Fair Isle is an enchanting isle, quite magic. It is so small, only 3 miles long by 1 ½ miles wide, that it doesn’t appear on our electronic chart at all until you zoom into the 12 mile range – completely invisible until it appears as if by magic. The island did its best to hide away from us on the day we made passage from Westray. An hour out on a glorious sunny day and we hit a bank of fog and completed the rest of the journey with visibility down to barely 50 yards or so. Not the most restful of passages. Although Fair Isle is surrounded by high cliffs and has a high point of 271 metres, it was only when we were a few hundred yards off and could make out the white line of waves crashing into the shore that we had firm visual evidence that we had found land. The birds were giving a way the presence of the isand however. From a few miles out we were surrounded by guillemots, fulmars, skuas and delightfully, a few puffins.
Shortly after our arrival in North Harbour, the visibility cleared and we found ourselves in the most dramatic of harbours, surrounded by high cliffs that were dotted with the white shapes of nesting fulmars, constantly clicking and clacking away.
We made our way up to the Bird Observatory, a large guest house which promised a warm welcome. They have a bar and we settled down to a pint, hoping for engaging conversation, but found the place curiously silent. There were lots of people there sitting in small groups, but they were either whispering to each other or were not engaged with each other at all, playing with their ipads and iphones.
The next day was a glorious sunny day, and we went for a walk to the south of the island where most of the 70 inhabitants live. There are a number of crofts and a great many sheep. The island is full of birds of all shapes and sizes and the air is full of their song. As we made our way along the road from the bird observatory, we came across some extraordinary constructions which turned out to be Heligoland bird traps.
Fairisle sees large numbers of migratory birds passing through. They settle in the walls and in the wooded areas from where they can be flushed into the traps and collected in the glass fronted boxes at the end where they can be identified and ringed.
There are several churches on the island, including the Church of Scotland church which has the most beautiful stained glass windows depicting life on the island.
At the South of the island there is the island cemetery, on a high south facing promontory. There are only three or four family names. Lots of Stouts, Wilsons and Irvines. Intriguingly there is a cross erected by the Spanish Government in remembrance of those who perished on El Gran Grifon, a Spanish ship wrecked on the island after the defeat of the Spanish Armada. They say there are traces of Spanish blood in the island population ….?

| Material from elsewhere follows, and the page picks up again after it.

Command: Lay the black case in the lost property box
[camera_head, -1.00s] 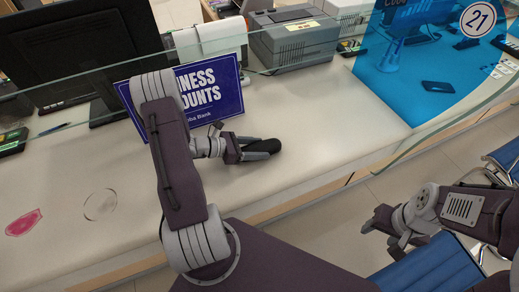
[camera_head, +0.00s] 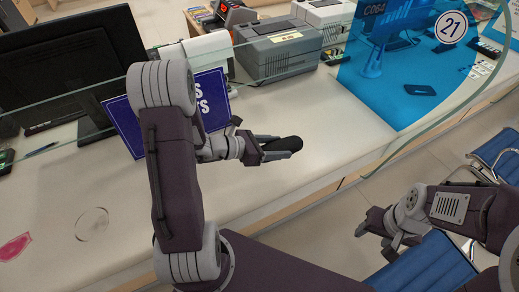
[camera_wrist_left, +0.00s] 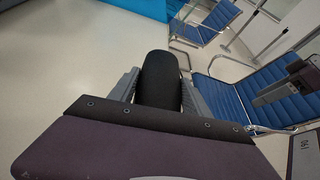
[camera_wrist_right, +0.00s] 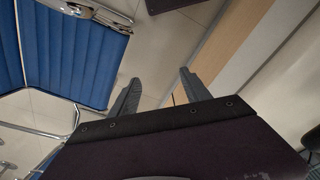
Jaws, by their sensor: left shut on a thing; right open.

We returned to the boat for lunch and watched the ferry from Lerwick come in – the Good Shepherd IV. No sooner had she landed her passengers and supplies than she whipped round to the slipway, was manoevered into a cradle and winched up into her ‘noost’, or sheltered crevice in the cliffs.
The whole process took about 10 minutes. Apparently in the winter they take her out of the water every day as the harbour is not really protected in stormy weather and waves break around and through the breakwater. In the summer take her out every two weeks to make sure that she doesn’t get a mucky bottom.
That afternoon, we returned to the community hall as they were setting up craft stalls for the passengers of a cruise ship that was coming in. The Fairisle knitting proved to be irresistible, and we bought hats and gloves and placed an order for a jersey for John. Apparently they only knit in the winter and only take orders for 20 sweaters, so John’s sweater, which they promised would be ready before Christmas, will be very much a limited edition. The ladies were all clucking round him, measuring him for ‘extra long’. I think he rather enjoyed the whole process!
That evening, we made our way up to the cliffs just above the harbour, as we were told that puffins would come in from the sea to roost later in the evening. We arrived at about 8.00 and although there were lots of burrows, there was no sign of any puffins. Suddenly we saw one fly in and then they were all around us, flitting in from the sea like so many bats, and strutting around outside their burrows on their gloriously coloured orange legs. Lovely to watch.
Sunday morning and another lovely day. A walk out to the cliffs on the North of the island before a 12.00 noon departure for Lerwick.